A Folha prossegue dizendo que a diferença entre a taxa de captação ao Tesouro e empréstimo ao BNDES chegou a 7% ao ano, o que seria alto. O jornal está correto, mas o autor do texto esqueceu de mencionar que a atual direção do banco não defende o volume de subsídio do passado.

Para corrigir o lapso do editorialista, repito o que disse na entrevista: o BNDES sugere que o governo possa aplicar um redutor sobre as taxas de captação do Tesouro, para repasse em empréstimos a atividades e púbicos específicos, em um valor limitado.

Quanto e quais atividades? O que for determinado pelo Congresso Nacional, no âmbito das discussões orçamentárias, como já acontece, por exemplo, nos subsídios ao agronegócio e à própria Folha, via desoneração da folha de pagamentos do setor de comunicação.

O economista Nelson Barbosa, diretor de Planejamento do BNDES; banco prepara maior pacote de mudanças em cinco anos - Pedro Ladeira/Folhapress - Folhapress

Outra crítica do jornal é que a atuação do BNDES entre 2008-14 não gerou benefícios para a sociedade, o que é uma opinião controversa. O debate entre economistas está longe de ser conclusivo sobre o tema e faltou ao editorialista citar o outro lado da questão. Menciono apenas dois fatos.

Primeiro, a taxa de investimento do Brasil flutuou entre 20% e 21% entre 2010-14, período de forte atuação do BNDES, criticado pela Folha. Em 2022, pós retração do BNDES, a taxa de investimento foi de aproximadamente 19% do PIB. O encolhimento do BNDES explica parte desta queda.

Segundo e ligado ao ponto anterior, a expansão do mercado de capitais no financiamento de infraestrutura ocorreu em paralelo à redução do total financiado. Em números, o valor caiu de 1,4% do PIB, em 2014, para 1% do PIB, em 2021. Os números de 2022 ainda não foram divulgados, mas valores até setembro indicam o mesmo padrão: o aumento da captação via debêntures não compensou a grande retração do BNDES.

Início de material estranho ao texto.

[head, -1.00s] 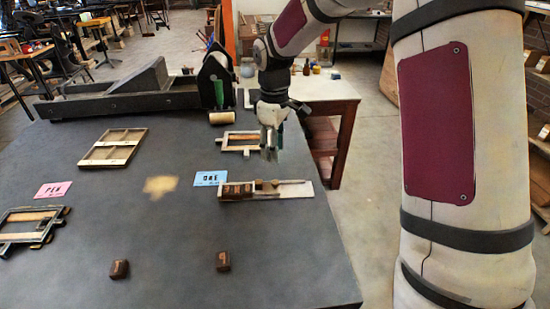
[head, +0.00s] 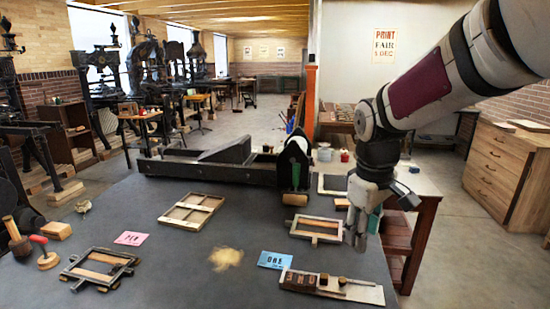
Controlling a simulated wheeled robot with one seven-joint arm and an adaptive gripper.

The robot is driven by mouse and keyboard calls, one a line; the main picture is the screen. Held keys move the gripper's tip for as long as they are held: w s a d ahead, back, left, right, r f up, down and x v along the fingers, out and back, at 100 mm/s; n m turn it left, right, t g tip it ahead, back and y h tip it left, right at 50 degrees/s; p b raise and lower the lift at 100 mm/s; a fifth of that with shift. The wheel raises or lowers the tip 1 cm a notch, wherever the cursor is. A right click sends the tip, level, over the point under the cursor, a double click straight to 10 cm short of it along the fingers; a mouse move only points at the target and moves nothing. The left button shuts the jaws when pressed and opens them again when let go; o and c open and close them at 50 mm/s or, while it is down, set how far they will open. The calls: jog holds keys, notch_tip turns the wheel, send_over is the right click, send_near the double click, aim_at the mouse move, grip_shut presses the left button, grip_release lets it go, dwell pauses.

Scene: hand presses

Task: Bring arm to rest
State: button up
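My gripper (head: 364,234) hangs fingers down at the right end of the bench press table. It is above the table, right of a small wooden frame (head: 317,239) and behind a composing stick (head: 352,290) with dark type blocks. Its fingers look apart, and I see nothing held between them. My arm reaches in from the upper right, with the elbow high.
The dark table (head: 180,265) bears a wooden frame (head: 220,207), a blue card (head: 275,260), a pink card (head: 131,238) and a dark-edged frame (head: 97,267). A black press bed (head: 205,173) stands at the back. A wooden side table (head: 420,192) is behind my gripper.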

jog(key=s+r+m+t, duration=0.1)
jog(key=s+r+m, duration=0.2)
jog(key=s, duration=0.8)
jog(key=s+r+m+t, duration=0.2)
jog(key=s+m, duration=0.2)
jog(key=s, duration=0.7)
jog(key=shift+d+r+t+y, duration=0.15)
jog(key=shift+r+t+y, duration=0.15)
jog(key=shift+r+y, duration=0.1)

A Folha também indica ser contra criar Letras de Crédito para o Desenvolvimento (LCD), isentas de Imposto de Renda, para captação pelo BNDES e outros bancos de desenvolvimento. Neste ponto lembro que o benefício já existe para o agronegócio (LCA), o setor imobiliário (LCI) e a infraestrutura (debêntures incentivadas). A proposta do BNDES apenas alinha condições de captação de recursos para o desenvolvimento de longo prazo, podendo ser aperfeiçoada pelo Congresso Nacional.

Por fim, a Folha parece abominar a palavra subsídio, esquecendo de dizer que isto faz parte de políticas públicas no mundo inteiro, vide a recente proposta franco-alemã de aumentar incentivos fiscais para o desenvolvimento verde na União Europeia, em resposta aos benefícios já anunciados pelo governo dos EUA no mesmo sentido.

Precisamos voltar a discutir incentivos fiscais e financeiros ao desenvolvimento produtivo e social, com transparência e análise de impacto, sem os espantalhos ideológicos que fizeram tão mal ao Brasil durante os governos Temer e Bolsonaro.